Aim
Your task is to extract every line from the material below exactly.

Supplied information
- - -
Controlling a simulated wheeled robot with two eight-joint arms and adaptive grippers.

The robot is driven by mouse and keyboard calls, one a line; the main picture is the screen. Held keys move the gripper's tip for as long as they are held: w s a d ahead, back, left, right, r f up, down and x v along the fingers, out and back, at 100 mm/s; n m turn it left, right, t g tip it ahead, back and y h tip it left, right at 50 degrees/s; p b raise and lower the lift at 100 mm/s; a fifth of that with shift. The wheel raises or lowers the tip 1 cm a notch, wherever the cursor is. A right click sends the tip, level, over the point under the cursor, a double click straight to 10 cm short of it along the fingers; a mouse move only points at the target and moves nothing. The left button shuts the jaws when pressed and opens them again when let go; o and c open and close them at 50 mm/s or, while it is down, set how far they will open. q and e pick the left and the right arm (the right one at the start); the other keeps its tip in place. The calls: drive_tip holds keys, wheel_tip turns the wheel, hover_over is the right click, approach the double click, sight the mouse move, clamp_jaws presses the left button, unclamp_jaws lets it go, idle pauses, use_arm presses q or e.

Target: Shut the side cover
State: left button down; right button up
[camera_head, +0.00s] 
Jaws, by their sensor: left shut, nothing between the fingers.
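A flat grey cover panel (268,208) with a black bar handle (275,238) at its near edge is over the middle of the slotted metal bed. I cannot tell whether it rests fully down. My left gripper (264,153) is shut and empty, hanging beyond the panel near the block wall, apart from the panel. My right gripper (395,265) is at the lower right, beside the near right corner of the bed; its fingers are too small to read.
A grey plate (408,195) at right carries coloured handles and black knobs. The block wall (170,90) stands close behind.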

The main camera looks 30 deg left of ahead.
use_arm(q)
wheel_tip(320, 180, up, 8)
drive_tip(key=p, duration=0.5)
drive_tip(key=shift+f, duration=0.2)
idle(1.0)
- - -
Complete response
Controlling a simulated wheeled robot with two eight-joint arms and adaptive grippers.

The robot is driven by mouse and keyboard calls, one a line; the main picture is the screen. Held keys move the gripper's tip for as long as they are held: w s a d ahead, back, left, right, r f up, down and x v along the fingers, out and back, at 100 mm/s; n m turn it left, right, t g tip it ahead, back and y h tip it left, right at 50 degrees/s; p b raise and lower the lift at 100 mm/s; a fifth of that with shift. The wheel raises or lowers the tip 1 cm a notch, wherever the cursor is. A right click sends the tip, level, over the point under the cursor, a double click straight to 10 cm short of it along the fingers; a mouse move only points at the target and moves nothing. The left button shuts the jaws when pressed and opens them again when let go; o and c open and close them at 50 mm/s or, while it is down, set how far they will open. q and e pick the left and the right arm (the right one at the start); the other keeps its tip in place. The calls: drive_tip holds keys, wheel_tip turns the wheel, hover_over is the right click, approach the double click, sight the mouse move, clamp_jaws presses the left button, unclamp_jaws lets it go, idle pauses, use_arm presses q or e.

Target: Shut the side cover
State: left button down; right button up
[camera_head, +0.00s] 
Jaws, by their sensor: left shut, nothing between the fingers.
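A flat grey cover panel (268,208) with a black bar handle (275,238) at its near edge is over the middle of the slotted metal bed. I cannot tell whether it rests fully down. My left gripper (264,153) is shut and empty, hanging beyond the panel near the block wall, apart from the panel. My right gripper (395,265) is at the lower right, beside the near right corner of the bed; its fingers are too small to read.
A grey plate (408,195) at right carries coloured handles and black knobs. The block wall (170,90) stands close behind.

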The main camera looks 30 deg left of ahead.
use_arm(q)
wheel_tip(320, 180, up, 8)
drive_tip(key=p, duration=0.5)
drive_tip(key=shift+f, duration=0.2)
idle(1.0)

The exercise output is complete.